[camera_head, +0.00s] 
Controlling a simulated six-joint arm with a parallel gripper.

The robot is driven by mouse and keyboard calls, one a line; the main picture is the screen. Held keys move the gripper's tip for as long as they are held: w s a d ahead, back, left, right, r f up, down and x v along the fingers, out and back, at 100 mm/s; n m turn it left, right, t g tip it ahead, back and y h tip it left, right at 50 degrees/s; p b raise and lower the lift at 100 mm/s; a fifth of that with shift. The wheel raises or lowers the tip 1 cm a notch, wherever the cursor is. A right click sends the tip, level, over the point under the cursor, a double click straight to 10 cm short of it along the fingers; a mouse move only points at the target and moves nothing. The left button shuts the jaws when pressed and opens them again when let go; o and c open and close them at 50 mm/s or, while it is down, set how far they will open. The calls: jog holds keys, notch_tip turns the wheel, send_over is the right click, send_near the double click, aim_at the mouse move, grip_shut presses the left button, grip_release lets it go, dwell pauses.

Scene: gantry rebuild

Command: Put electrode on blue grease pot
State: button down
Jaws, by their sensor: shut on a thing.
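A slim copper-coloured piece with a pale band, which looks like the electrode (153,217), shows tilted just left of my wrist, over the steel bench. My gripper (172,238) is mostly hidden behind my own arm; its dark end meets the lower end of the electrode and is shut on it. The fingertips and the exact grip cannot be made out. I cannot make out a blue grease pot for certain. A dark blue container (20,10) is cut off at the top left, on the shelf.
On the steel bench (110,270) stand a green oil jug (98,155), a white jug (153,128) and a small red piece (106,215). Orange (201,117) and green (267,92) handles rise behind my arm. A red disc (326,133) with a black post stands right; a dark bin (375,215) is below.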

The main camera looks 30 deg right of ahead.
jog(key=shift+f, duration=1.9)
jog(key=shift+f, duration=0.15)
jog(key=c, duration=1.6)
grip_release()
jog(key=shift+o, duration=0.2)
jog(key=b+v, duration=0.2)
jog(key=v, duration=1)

→ **What needs to be done**: Lines from the beginning of the data above through the line containing "State: button down" are to be returned exactly, and no others.

→ **Result of the exercise**:
[camera_head, +0.00s] 
Controlling a simulated six-joint arm with a parallel gripper.

The robot is driven by mouse and keyboard calls, one a line; the main picture is the screen. Held keys move the gripper's tip for as long as they are held: w s a d ahead, back, left, right, r f up, down and x v along the fingers, out and back, at 100 mm/s; n m turn it left, right, t g tip it ahead, back and y h tip it left, right at 50 degrees/s; p b raise and lower the lift at 100 mm/s; a fifth of that with shift. The wheel raises or lowers the tip 1 cm a notch, wherever the cursor is. A right click sends the tip, level, over the point under the cursor, a double click straight to 10 cm short of it along the fingers; a mouse move only points at the target and moves nothing. The left button shuts the jaws when pressed and opens them again when let go; o and c open and close them at 50 mm/s or, while it is down, set how far they will open. The calls: jog holds keys, notch_tip turns the wheel, send_over is the right click, send_near the double click, aim_at the mouse move, grip_shut presses the left button, grip_release lets it go, dwell pauses.

Scene: gantry rebuild

Command: Put electrode on blue grease pot
State: button down

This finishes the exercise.